I suppose this plot point might feel shoehorned in, especially inside an episode that’s otherwise so full of “awww.” But I think it works because the show’s political preoccupations are so well established, and because it manages to put everything in the context of Mateo’s anxiety without coming off like a very special episode of Full House. I’d be surprised if the series ever gets more direct than this, though: Its political sincerity has always been the exception, with winking hashtags and narratorial commentary being more the rule. I don’t think I’d want it to go any further. This, though, I was very happy to see.
Anyhow, Chuck is Jerky Pants, and he’s in a car with Petra — and a gun! To be continued!
From Our Narrator, With Love
• Lots of great Narrator stuff this week, but one of my favorite things is the way the series has figured out how to depict the grosser sides of parenthood frankly and sincerely, while still acknowledging that they’re gross. Example: Mateo requesting that somebody “wipe” him. Narrator: “PASS.” Meanwhile, Timmy, who eschews wiping? “A dick!”
• Also, our Narrator’s continuing love for Rogelio will never grow old. “Wiping your nose is never cute,” he tells us, before we cut to an image of Rogelio doing exactly that. “Perhaps I spoke too soon,” he says.

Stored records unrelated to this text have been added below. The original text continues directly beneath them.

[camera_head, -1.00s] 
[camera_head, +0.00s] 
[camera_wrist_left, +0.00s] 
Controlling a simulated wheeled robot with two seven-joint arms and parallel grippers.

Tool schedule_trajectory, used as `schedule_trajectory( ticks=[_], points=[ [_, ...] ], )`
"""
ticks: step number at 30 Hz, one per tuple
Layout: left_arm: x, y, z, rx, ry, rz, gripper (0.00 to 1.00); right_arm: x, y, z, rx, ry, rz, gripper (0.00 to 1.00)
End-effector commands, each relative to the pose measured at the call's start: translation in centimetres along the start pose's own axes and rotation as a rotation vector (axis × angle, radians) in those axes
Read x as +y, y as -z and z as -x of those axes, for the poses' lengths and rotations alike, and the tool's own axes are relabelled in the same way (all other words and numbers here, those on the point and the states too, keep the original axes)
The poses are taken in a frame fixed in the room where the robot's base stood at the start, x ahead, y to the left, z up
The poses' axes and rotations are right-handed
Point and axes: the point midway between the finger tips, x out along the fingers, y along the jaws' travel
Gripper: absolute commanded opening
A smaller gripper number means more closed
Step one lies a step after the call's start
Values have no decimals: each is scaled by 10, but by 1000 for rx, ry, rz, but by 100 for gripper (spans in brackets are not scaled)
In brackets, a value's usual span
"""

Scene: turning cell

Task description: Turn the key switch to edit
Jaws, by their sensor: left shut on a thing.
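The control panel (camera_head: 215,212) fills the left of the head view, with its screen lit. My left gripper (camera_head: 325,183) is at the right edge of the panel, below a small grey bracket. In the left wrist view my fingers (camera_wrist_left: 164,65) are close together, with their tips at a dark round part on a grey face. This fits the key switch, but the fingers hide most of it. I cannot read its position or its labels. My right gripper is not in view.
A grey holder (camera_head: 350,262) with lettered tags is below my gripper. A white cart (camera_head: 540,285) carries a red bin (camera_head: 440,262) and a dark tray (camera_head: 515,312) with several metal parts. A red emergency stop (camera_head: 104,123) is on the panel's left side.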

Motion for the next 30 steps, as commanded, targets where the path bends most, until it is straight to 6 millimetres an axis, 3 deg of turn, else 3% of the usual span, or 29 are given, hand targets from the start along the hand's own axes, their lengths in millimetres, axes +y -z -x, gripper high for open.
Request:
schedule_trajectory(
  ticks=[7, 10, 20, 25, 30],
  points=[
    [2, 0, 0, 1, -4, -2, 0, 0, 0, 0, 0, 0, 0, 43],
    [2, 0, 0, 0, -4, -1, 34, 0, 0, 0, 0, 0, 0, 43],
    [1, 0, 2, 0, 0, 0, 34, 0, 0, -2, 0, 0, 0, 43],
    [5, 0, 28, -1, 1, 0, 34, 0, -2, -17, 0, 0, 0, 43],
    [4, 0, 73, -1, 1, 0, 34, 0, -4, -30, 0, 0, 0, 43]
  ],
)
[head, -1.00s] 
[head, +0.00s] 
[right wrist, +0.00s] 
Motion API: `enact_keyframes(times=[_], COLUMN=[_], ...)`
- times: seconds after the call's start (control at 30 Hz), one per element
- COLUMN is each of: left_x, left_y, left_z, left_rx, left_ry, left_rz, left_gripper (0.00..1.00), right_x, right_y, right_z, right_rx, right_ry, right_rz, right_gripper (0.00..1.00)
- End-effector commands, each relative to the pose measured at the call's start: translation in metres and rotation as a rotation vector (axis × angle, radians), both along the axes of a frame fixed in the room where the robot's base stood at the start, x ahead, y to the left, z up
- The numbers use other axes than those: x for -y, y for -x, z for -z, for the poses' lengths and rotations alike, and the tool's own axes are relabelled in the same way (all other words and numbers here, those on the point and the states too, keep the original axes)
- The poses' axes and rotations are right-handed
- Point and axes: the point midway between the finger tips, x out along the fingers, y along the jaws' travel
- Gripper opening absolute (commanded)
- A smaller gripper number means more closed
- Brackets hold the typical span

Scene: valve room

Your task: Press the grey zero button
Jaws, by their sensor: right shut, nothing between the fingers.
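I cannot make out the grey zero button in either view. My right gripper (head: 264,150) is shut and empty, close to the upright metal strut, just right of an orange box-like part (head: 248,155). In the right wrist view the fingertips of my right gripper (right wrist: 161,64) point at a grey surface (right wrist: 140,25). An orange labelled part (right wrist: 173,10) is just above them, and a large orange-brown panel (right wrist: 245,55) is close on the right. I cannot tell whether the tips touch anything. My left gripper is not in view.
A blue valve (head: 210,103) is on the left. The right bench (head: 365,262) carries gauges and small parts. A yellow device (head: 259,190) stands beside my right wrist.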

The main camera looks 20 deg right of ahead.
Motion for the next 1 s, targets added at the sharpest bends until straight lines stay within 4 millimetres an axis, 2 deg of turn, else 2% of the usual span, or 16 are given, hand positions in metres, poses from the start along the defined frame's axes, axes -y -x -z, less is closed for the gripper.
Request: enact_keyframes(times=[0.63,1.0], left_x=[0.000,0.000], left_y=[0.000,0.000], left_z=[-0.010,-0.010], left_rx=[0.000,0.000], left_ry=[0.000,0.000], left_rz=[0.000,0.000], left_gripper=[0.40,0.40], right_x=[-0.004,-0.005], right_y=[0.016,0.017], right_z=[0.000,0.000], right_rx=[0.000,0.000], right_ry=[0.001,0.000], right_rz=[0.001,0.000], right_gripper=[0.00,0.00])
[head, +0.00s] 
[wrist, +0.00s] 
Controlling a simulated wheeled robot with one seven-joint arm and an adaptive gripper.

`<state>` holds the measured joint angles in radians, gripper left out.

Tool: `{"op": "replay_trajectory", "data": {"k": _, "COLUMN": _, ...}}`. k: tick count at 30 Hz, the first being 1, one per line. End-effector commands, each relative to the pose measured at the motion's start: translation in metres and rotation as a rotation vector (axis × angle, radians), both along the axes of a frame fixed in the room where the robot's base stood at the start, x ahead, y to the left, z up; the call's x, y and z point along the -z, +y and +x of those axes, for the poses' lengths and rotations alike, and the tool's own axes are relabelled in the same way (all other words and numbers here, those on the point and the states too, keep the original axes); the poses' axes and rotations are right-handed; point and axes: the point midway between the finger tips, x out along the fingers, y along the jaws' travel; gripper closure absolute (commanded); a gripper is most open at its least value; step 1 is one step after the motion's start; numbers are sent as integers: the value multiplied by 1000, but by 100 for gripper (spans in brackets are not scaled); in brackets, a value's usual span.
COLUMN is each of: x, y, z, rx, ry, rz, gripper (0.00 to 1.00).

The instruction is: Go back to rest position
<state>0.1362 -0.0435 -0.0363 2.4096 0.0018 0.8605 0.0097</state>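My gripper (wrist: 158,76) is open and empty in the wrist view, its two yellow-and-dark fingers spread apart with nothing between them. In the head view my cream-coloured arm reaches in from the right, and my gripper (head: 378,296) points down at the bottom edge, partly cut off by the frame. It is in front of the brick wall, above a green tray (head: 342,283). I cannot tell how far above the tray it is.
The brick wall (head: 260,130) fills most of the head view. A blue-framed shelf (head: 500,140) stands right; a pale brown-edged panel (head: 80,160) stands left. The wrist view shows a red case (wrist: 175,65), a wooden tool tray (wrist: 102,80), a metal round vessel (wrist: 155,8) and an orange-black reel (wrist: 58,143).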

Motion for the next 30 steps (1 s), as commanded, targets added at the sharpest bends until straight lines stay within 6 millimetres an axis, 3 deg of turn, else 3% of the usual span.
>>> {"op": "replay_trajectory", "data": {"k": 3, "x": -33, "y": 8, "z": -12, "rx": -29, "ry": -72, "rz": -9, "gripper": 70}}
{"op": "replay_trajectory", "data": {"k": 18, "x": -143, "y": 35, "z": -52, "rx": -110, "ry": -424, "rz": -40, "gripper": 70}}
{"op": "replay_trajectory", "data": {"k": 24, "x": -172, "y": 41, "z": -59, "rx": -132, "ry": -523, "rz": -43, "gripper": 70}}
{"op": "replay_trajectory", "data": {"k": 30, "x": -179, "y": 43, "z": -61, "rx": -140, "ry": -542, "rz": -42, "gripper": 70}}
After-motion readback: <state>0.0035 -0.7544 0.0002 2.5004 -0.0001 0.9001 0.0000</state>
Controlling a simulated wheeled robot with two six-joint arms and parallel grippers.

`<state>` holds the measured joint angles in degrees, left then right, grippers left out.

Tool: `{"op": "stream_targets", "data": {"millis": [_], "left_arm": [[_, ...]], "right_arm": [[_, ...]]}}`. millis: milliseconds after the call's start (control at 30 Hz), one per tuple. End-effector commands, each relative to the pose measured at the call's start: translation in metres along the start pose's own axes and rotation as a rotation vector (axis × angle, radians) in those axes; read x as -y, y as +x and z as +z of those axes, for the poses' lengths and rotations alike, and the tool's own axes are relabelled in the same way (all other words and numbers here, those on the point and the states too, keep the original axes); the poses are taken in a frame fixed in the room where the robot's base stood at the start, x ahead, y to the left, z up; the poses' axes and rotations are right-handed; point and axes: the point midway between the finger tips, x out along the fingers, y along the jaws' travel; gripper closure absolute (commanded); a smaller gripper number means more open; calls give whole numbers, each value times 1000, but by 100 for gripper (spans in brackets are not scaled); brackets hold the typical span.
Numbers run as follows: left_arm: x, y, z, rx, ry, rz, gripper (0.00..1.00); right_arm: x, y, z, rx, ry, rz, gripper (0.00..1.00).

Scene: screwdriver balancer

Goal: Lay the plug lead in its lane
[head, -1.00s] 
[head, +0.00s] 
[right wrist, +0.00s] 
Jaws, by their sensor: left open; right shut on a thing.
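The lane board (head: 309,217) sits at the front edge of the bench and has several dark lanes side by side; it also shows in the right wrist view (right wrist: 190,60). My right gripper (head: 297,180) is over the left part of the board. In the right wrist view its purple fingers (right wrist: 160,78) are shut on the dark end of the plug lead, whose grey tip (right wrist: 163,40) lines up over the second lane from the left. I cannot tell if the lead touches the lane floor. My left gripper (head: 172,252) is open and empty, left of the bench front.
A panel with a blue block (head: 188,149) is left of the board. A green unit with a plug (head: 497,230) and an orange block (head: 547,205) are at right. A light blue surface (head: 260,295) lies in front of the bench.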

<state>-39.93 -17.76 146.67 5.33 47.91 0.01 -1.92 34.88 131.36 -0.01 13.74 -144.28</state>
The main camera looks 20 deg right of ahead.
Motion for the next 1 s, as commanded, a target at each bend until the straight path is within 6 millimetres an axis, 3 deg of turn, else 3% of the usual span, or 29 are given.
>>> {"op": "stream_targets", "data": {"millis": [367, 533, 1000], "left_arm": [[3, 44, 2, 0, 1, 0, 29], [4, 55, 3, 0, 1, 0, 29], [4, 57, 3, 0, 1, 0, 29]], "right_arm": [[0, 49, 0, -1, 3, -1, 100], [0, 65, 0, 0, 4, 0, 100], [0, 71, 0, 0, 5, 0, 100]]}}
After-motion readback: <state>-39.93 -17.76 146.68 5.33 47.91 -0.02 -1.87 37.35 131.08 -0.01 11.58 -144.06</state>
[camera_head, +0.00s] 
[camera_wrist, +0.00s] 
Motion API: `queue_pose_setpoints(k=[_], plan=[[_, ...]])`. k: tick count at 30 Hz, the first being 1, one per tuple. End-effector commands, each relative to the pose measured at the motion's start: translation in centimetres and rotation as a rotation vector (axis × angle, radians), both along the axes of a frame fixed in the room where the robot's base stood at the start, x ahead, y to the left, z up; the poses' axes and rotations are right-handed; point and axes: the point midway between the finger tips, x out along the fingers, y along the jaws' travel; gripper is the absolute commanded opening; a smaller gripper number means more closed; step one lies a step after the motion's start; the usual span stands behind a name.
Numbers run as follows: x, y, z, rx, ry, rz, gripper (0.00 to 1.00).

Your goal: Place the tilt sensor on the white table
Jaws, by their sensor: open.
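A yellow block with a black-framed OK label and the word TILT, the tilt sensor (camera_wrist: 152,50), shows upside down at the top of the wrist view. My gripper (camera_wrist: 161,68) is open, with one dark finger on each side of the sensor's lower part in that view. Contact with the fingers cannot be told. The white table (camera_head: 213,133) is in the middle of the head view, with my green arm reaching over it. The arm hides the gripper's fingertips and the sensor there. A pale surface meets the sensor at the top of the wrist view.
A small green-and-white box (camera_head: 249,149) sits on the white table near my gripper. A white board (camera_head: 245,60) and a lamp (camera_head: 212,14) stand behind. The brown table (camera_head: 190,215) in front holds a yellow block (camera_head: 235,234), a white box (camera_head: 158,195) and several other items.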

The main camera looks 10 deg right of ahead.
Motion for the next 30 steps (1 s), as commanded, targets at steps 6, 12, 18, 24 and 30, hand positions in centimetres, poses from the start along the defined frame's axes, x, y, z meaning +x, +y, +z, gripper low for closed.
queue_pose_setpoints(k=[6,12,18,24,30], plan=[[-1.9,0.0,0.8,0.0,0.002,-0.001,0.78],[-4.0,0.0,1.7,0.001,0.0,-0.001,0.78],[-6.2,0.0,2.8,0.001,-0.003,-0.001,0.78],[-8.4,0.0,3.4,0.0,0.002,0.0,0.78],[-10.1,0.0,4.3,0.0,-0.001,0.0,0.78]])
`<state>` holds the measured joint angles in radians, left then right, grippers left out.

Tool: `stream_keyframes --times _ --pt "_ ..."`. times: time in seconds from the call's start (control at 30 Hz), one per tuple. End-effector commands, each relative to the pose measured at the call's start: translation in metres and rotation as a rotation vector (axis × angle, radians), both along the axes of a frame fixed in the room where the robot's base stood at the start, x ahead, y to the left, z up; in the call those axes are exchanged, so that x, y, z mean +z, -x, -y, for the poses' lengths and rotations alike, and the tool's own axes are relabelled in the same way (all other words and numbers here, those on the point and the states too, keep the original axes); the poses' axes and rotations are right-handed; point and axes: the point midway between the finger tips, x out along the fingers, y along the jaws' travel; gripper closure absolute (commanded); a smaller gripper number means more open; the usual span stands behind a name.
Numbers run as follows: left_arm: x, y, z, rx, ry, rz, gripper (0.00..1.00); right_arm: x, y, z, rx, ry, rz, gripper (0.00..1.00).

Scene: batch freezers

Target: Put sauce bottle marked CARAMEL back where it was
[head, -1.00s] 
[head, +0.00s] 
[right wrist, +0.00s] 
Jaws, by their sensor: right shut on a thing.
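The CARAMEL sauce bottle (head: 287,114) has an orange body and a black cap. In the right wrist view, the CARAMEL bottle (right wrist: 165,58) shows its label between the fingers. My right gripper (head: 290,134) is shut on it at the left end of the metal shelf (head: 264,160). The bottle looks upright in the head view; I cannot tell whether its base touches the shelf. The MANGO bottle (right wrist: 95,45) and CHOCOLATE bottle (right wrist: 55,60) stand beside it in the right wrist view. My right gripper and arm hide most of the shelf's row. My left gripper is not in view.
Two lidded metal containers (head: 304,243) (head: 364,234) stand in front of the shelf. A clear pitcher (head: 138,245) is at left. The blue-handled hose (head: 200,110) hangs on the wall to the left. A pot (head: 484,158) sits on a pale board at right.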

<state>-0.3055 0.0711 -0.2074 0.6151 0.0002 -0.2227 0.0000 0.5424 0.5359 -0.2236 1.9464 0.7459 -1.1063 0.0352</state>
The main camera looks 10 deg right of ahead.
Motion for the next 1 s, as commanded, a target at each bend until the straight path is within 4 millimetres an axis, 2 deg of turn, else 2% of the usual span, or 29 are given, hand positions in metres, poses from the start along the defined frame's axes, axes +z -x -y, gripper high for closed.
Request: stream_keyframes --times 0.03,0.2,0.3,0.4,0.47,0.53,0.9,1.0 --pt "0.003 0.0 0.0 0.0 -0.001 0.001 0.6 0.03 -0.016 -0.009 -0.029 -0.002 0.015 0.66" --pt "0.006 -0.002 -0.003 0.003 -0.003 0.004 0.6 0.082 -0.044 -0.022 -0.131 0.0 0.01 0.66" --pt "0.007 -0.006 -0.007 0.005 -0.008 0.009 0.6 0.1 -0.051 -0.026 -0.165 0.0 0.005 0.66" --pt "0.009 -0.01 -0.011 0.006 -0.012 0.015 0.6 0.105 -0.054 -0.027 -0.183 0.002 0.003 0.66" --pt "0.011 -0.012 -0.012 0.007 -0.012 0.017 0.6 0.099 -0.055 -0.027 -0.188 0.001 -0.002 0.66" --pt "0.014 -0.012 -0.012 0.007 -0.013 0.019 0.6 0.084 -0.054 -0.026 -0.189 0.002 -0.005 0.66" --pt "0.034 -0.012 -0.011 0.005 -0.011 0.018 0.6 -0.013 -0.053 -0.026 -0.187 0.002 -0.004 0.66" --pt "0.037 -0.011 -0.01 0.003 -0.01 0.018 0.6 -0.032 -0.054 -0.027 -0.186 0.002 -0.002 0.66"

• Jane tells Xiomara and Rogelio about the awkwardness with Lina. “Yeah, Oprah and Gayle went through something like this,” he reassures her.
• The proposal scene is the big Rogelio set piece, and it is a doozy. But one of the lead-up scenes, in which Xo talks about her fear that their history will just repeat itself and Rogelio reassures her, is also just incredibly sweet. “We can slow down if that’s what you want,” he tells her, “but for my part, we’re not moving fast enough.” Aww indeed.